[Records of robot episodes]
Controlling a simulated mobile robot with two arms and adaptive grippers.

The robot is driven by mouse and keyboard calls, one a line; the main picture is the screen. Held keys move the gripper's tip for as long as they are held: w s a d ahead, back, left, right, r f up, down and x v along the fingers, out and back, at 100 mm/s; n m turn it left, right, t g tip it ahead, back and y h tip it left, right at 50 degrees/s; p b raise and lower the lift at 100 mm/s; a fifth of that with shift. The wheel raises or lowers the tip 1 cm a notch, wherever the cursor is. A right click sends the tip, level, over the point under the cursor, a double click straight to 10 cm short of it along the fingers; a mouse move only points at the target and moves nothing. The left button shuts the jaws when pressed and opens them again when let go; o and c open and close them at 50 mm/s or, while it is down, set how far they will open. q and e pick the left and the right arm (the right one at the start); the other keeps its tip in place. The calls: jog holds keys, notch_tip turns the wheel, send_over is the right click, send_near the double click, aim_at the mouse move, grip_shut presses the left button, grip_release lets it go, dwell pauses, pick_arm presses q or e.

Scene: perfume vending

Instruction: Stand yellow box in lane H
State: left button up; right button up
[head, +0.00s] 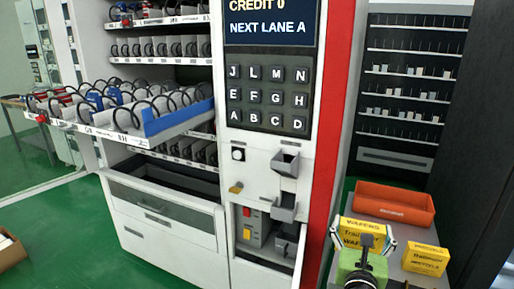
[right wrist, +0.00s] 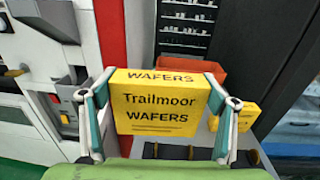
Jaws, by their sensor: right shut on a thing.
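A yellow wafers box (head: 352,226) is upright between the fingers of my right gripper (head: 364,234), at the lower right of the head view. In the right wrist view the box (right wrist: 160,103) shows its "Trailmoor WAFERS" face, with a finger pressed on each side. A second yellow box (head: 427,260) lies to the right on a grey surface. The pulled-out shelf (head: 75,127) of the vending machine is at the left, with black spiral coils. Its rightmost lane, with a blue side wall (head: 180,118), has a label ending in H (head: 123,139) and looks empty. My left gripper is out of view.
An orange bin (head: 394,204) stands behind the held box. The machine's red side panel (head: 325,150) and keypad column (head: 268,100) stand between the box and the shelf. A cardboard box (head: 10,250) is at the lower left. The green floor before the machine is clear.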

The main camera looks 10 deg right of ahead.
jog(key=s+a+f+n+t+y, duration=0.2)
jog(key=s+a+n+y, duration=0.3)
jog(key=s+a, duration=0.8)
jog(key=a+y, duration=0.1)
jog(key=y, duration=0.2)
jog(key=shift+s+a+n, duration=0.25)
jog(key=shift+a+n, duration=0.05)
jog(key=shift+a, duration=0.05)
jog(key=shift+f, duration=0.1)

* * *

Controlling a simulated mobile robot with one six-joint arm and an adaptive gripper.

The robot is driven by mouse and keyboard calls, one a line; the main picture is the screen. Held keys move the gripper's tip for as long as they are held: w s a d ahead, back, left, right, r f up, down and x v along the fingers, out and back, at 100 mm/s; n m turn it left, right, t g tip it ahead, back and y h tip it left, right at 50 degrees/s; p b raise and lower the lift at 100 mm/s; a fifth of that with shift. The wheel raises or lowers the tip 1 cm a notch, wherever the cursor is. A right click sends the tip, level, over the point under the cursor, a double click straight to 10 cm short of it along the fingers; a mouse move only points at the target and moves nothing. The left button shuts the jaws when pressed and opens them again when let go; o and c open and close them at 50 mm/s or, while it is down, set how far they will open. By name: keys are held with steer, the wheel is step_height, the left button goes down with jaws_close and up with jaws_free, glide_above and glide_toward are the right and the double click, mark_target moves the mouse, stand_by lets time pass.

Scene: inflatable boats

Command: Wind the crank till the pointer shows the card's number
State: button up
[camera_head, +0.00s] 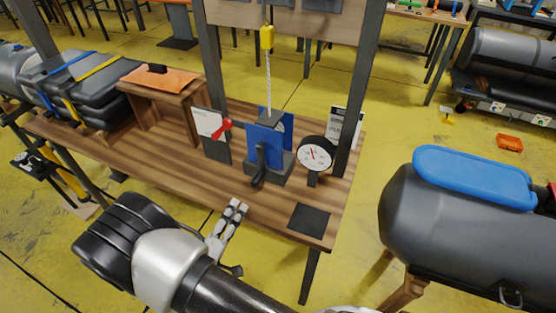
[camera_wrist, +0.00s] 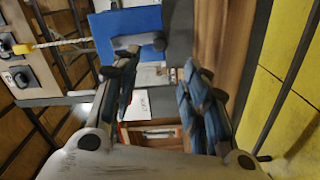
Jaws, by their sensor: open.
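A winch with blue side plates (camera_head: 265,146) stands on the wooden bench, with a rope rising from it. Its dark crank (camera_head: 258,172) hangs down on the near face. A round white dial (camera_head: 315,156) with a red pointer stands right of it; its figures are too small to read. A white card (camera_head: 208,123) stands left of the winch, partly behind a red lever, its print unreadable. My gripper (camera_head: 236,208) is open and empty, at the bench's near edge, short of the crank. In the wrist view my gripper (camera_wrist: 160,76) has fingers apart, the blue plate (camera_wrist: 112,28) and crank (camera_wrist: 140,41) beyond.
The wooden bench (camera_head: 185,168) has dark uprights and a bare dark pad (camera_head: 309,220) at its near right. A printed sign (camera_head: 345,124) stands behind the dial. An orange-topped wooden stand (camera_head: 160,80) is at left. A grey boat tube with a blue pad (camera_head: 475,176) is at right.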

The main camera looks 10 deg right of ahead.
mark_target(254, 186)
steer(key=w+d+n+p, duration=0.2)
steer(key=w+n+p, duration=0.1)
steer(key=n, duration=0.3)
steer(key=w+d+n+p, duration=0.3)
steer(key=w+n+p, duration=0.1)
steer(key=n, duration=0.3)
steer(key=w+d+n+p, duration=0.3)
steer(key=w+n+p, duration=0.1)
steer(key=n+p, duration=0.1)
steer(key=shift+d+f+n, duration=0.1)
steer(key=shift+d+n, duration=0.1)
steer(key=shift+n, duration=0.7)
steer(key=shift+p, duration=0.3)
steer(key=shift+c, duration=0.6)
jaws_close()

:: WHAT YOU HAVE TO DO ::
Say how many lines of the data include the word "Scene". Nothing other than the number should be given.

:: SOLVED EXERCISE ::
2